++++ Data excerpt

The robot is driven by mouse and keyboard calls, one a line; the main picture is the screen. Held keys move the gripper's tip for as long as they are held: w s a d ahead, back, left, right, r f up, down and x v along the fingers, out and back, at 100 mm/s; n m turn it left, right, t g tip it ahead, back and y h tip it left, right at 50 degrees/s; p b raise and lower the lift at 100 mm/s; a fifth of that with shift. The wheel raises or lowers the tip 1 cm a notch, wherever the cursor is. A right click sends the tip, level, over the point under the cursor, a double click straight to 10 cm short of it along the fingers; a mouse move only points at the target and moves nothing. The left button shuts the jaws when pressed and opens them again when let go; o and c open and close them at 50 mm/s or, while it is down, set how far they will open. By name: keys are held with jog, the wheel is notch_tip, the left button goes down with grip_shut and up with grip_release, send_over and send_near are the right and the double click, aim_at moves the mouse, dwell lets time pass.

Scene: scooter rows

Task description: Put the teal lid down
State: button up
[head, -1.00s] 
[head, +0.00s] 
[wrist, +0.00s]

++++++++

Task prompt:
Repeat every line of the material exactly as given.

Expected answer:
The robot is driven by mouse and keyboard calls, one a line; the main picture is the screen. Held keys move the gripper's tip for as long as they are held: w s a d ahead, back, left, right, r f up, down and x v along the fingers, out and back, at 100 mm/s; n m turn it left, right, t g tip it ahead, back and y h tip it left, right at 50 degrees/s; p b raise and lower the lift at 100 mm/s; a fifth of that with shift. The wheel raises or lowers the tip 1 cm a notch, wherever the cursor is. A right click sends the tip, level, over the point under the cursor, a double click straight to 10 cm short of it along the fingers; a mouse move only points at the target and moves nothing. The left button shuts the jaws when pressed and opens them again when let go; o and c open and close them at 50 mm/s or, while it is down, set how far they will open. By name: keys are held with jog, the wheel is notch_tip, the left button goes down with grip_shut and up with grip_release, send_over and send_near are the right and the double click, aim_at moves the mouse, dwell lets time pass.

Scene: scooter rows

Task description: Put the teal lid down
State: button up
[head, -1.00s] 
[head, +0.00s] 
[wrist, +0.00s]

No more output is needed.